Ms Braverman added that in general “things have been operating very smoothly at the border”.

Extra sailings were run overnight on Saturday in a bid to clear the backlog.

But the morning the port still estimated travellers would face waits of up to eight hours, depending on the ferry operator.

The port previously said the delays were “due to lengthy French border processes and sheer volume”.

Port officials said they had been “working round the clock” with ferry operators and border agencies to try to get coach passengers on their way and more than 300 coaches left the port on Saturday, while the freight backlog was cleared and tourist cars had been successfully processed.

Passenger Rosie Pearson described the travel scenes in Dover as “carnage” as she was stuck for 16 hours with her husband and two teenagers.

Ms Pearson, 50, an environmental campaigner from Essex, was travelling to Val d’Isere in the French Alps on an overnight bus.

Charity director Maggie Gordon-Walker, of Brighton, said her son’s school trip to Italy’s Folgarida area had to be cancelled over health concerns of tired coach drivers who were forced to wait in queues overnight.

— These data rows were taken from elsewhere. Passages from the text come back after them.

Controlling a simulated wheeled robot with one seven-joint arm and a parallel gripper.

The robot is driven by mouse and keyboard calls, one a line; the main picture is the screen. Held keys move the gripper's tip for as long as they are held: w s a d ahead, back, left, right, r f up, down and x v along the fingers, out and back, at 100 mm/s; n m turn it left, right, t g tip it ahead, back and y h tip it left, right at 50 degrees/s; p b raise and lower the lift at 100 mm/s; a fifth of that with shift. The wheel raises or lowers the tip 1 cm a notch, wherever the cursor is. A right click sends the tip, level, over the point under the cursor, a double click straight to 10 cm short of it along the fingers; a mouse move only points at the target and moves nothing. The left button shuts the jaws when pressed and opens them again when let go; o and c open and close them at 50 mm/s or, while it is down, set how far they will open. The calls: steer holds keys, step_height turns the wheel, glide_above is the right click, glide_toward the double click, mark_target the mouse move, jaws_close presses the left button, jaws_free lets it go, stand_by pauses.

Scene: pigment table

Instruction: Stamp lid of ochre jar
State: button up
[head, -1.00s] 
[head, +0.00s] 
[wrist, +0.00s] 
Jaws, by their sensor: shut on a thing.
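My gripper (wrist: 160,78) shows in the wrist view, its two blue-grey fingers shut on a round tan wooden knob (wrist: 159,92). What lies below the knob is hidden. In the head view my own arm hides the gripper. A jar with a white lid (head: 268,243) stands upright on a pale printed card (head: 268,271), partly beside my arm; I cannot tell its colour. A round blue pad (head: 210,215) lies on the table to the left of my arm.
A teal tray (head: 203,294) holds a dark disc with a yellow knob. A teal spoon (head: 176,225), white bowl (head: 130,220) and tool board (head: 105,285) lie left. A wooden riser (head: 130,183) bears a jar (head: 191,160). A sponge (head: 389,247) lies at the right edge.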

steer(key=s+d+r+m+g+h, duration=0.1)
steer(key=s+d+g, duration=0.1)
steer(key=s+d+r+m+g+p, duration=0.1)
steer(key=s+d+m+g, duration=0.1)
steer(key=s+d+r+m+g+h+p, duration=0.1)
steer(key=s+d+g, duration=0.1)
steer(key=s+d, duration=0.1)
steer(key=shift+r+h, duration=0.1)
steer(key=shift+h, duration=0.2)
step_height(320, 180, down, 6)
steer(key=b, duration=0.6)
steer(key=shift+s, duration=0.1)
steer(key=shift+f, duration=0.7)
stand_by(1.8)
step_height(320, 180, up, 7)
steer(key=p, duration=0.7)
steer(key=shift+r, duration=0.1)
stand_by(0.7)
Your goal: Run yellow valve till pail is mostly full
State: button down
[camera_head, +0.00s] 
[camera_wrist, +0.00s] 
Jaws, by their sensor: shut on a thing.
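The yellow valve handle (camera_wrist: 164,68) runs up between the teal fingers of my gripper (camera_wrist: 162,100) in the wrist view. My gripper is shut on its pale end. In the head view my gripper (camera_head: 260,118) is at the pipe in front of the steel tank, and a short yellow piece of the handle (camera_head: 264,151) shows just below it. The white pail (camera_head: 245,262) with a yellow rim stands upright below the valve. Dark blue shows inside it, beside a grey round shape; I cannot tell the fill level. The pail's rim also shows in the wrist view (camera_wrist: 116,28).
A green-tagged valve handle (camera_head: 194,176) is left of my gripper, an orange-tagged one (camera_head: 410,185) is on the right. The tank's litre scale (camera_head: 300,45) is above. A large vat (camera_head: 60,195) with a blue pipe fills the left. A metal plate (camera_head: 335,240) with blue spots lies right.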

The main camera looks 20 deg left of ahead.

Ms Gordon-Walker said: “They returned to Dover around 2am and stayed in the coach in the queue until 9.20am this morning, when it was decided the trip had to be cancelled on the grounds of health and safety because the coach drivers would have needed a nine-hour rest break upon arrival in France, so the school party would have been travelling for over 48 hours without sleep.”

Ms Gordon-Walker, who had been paying for the trip in instalments, added: “My son is knackered and deflated. I feel sorry for him and angry that this has happened.”